For this, Longstreet’s political enemies attacked his military service, though the were cautious enough to do so well after Longstreet’s best defender — Robert E. Lee — had passed away.

Certainly no general had given so much to the cause as Longstreet, and Lee honored and recognized this be giving him seniority over Jackson. The Army of Northern Virginia had no better commander, save perhaps Lee himself. Though Longstreet was not flawless as a military commander, he embraced all the principles and ideals that modern defenders of the Old South would recognize as their own — states rights, suffrage for free blacks, and union.

Longstreet has a special place in Virginia’s heritage, yet it is not celebrated or mentioned. In fact, many historians will vociferously blame Longstreet for his inaction at Gettysburg, thus dashing the Confederacy on the rocks. Longstreet’s double villainy as an advocate for civil rights and reunion were added insult to injury for the “unreconstructed” rebel.

Certainly Lee and Jackson would have seen this differently, yet many trample Longstreet’s reputation in order to purify and cleanse the romanticized idea of the Old South and the glory days of the rebellion.

As it is, the whole heritage of Virginia is slighted in turn. Two men, flawed as they are, are upheld as celebrated and beyond reproach by a brand of 19th century political correctness.

It is ignorant of the contributions of other Virginians who have helped create the rich tapestry of our history: John Smith, John Rolfe, Nathaniel Bacon, Alexander Spotswood, George Wythe, George Washington, Hugh Mercer, Thomas Jefferson, Matthew Maury, Patrick Henry, George Mason, Richard Henry Lee, Cyrus McCormick, Edgar Allan Poe, James Monroe, James Madison, Sam Houston, Henry Wise, John Sargeant Wise, John Singleton Mosby, J.E.B. Stuart, A.P. Hill, Walter Reed, Booker T. Washington, George Patton (his family has a long pedigree in Virginia), Douglass Southall Freeman, Ella Fitzgerald, Patsy Cline, Arthur Ashe, John Warner, Doug Wilder, and the thousands of unnammed heroes who have helped build our Commonwealth.
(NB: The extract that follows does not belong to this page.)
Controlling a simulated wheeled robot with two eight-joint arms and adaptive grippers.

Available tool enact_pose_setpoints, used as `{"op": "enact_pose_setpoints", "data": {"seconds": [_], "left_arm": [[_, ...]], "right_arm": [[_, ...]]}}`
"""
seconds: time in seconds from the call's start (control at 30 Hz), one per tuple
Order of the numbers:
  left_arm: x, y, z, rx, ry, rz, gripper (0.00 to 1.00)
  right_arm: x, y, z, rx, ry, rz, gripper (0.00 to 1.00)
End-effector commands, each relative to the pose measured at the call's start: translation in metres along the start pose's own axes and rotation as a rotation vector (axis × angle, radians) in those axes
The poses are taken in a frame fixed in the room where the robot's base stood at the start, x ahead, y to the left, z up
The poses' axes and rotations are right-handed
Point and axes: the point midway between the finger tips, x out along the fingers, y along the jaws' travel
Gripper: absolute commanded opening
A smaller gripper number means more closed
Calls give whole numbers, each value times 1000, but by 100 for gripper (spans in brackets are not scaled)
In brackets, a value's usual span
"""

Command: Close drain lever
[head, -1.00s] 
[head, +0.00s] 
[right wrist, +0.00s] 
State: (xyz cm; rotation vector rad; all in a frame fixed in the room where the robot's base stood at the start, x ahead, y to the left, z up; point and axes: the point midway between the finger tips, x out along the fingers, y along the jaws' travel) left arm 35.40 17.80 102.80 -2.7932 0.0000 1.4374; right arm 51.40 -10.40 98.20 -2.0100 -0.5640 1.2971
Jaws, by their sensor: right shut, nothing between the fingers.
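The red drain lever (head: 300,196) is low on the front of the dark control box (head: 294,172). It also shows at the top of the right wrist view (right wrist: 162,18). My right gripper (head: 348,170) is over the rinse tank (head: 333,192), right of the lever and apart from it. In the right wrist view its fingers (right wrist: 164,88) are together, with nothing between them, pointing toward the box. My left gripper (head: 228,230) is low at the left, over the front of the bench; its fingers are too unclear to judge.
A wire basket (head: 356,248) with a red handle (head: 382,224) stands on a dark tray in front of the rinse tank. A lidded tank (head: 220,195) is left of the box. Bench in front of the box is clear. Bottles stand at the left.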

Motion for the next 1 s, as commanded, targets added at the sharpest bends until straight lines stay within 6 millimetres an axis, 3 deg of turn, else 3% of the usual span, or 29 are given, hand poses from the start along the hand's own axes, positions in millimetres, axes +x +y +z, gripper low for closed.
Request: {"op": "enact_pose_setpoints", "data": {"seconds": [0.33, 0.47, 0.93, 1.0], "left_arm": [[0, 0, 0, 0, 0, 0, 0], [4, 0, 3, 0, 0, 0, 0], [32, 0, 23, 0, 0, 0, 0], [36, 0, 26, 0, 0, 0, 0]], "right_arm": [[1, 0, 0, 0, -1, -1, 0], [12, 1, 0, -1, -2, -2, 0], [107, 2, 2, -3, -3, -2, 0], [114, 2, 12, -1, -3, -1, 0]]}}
Add to it our achievements: The founding of a nation, the oldest representative body in the world, a Declaration of Independence, our Constitution, the ceding of most of the American Midwest to our young nation, the Virginia and Kentucky Resolutions, the flood of young Virginians who colonized and pioneered our Midwest, Texas, and the West in search for cheap land and a brighter future, the resurrection of Richmond after the War, the sons of Bedford County during the Second World War, the Shenandoah Valley, Colonial Williamsburg, one of the largest ports in the world at Hampton Roads, our State Capitol, Monticello, our universities and colleges, and the finest tradition of freedom and all that is best about America.
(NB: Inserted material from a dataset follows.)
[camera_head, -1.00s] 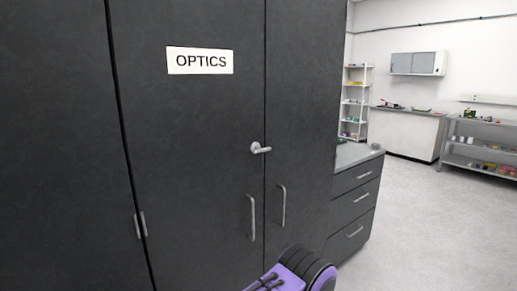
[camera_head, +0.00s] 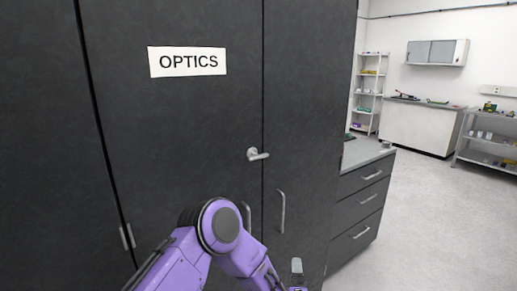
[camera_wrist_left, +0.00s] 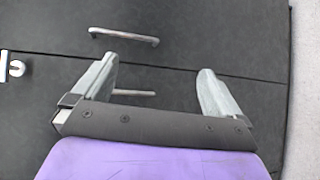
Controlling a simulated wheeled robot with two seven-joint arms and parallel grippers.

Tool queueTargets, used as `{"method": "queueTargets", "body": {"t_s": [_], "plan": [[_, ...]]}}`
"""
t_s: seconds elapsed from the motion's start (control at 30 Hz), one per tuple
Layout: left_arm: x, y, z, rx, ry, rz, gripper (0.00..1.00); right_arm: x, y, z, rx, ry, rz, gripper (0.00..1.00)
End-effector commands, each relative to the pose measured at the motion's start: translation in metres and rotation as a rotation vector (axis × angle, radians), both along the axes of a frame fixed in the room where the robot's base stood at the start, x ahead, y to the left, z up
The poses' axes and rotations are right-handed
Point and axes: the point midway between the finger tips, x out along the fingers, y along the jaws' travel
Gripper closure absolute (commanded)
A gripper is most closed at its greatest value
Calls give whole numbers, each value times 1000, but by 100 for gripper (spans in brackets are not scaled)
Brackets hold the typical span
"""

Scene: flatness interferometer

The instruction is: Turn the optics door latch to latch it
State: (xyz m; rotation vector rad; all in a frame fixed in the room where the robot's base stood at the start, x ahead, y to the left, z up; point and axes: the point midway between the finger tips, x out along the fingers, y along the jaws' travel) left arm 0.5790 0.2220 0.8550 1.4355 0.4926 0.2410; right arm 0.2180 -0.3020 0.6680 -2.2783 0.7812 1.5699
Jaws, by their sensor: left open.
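The optics door latch (camera_head: 256,154) is a silver lever on a round base, on the dark left door by the seam. Its lever lies about level and points right, its end just across the seam. It also shows at the left edge of the left wrist view (camera_wrist_left: 13,68), partly cut off. The left door (camera_head: 170,135) bears a white OPTICS sign (camera_head: 187,62). My left gripper (camera_head: 297,274) is below and right of the latch, largely out of frame. In the wrist view (camera_wrist_left: 158,75) its fingers are wide apart and empty, apart from the latch.
Two bar handles stand below the latch, one on the left door (camera_head: 247,215) and one on the right door (camera_head: 282,211). A drawer unit (camera_head: 358,207) stands right of the cabinet. The floor (camera_head: 440,215) farther right is clear.

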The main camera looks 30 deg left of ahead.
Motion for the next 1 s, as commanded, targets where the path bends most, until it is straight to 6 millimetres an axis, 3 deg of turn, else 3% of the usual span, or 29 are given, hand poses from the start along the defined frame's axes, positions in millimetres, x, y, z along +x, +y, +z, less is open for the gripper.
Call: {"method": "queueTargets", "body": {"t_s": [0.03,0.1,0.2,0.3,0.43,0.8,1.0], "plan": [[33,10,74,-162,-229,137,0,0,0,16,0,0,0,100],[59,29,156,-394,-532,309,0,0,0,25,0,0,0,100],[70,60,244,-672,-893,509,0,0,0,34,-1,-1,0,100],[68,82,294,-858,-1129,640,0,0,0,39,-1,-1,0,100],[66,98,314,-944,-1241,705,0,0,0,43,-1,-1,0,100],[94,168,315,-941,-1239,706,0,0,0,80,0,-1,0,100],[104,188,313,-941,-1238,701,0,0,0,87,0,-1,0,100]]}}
Of course, this isn’t all. Slavery, the “triangle trade”, segregation, sharecropping, destructive land use by plantation owners, the loss of our Native American population, the era of massive resistance, the hundreds of thousands of Virginians either killed or wounded during the War, Reconstruction, the crushing poverty of Appalachia and our inner cities, and the poor state of public education all hang in the balance as well.

Should we respect this history in it’s totality? Or should we romanticize a tiny sliver of it, whitewash it, and present that as what Virginia honors?
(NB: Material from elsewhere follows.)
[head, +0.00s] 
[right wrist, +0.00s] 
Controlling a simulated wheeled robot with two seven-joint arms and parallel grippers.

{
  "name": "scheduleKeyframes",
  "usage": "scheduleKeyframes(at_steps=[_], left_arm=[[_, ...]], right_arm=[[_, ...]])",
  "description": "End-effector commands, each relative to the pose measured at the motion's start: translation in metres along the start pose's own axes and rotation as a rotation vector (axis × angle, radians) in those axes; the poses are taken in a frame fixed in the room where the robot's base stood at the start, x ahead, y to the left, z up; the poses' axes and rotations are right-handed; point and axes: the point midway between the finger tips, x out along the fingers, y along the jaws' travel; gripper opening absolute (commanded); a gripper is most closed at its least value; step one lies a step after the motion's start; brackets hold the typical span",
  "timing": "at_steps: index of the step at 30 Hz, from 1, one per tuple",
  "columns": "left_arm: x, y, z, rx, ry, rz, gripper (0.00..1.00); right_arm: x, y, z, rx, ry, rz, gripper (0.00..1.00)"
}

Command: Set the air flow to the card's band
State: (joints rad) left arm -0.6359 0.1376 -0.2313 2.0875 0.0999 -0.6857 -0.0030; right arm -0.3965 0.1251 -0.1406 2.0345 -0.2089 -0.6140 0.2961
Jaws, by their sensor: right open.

Jefferson’s reputation is a fine example. Once reviled, then honored, Jefferson’s reputation came under fierce scrutiny as his popularity rose in the latter half of the last century. Rather than whitewashing it, Jeffersonians allowed it in spurts and struggled with his legacy as a slaveowner and with regards to Sally Hemmings. In the final analysis, we have a much clearer picture and better appreciation of the man, his times, and his own personal views.

Lee-Jackson Day is a holiday whose time has come and gone. It must end, not only because of what it tells the world about our values, but because it tells the tiniest fraction about who Virginians really are and what we honor.

I recognize right readily that many Virginians who care about Lee-Jackson Day will disagree, and for differing reasons. Those reason are either good or ill, and it’s useless to speculate as to the reasons.

Further, I will not go into the flawed history that the Lost Cause movement has invested so heavily in, other than to note that it is indeed flawed and often hijacked by those with less to invest in good history and more to invest in racial discord.

Over the last few days, I have certainly been called all sorts of names for advocating this position, as well as encouraging a deeper view of Lee and Jackson as men. Such names that have been thrown my way are liberal, progressive, secular humanist, and advocate of presentism, scalawag, carpetbagger, self-hating white, or worse. Examples to change my mind have often been those who advocate ideas such as neo-Nazi historical revisionism, ideas of a “Jesuit-Masonic” conspiracy, or Marxist ideas of history commonly espoused by revisionist authors.

As you can see, this has been quite an enlightening experience. It’s been moderately entertaining to see these individuals rail against socialism, but when it comes time to give up something the state provides and recognizes that you enjoy, it’s very difficult to surrender this. Bastiat was right, after all.

States rights is a noble idea that, in the case of the Civil War, was used for ignoble ends — the perpetuation of the enslavement of our fellow human beings. Until we learn to decouple the evils of slavery from one of the most fundamental principles of our government, we will never fix what is wrong about America in the way our Founders intended.

Longstreet was one of the few Confederate commanders who understood this. History (presentists?) at first judged him terribly… especially those who he had done so much for during the War. In time, history has vindicated a noble man for his military genius and his civic foresight.

It’s time to end Lee-Jackson Day. Sign the petition and lend your support for a Virginia Heritage Day, and let’s uphold the best of Virginia as a whole, not in part.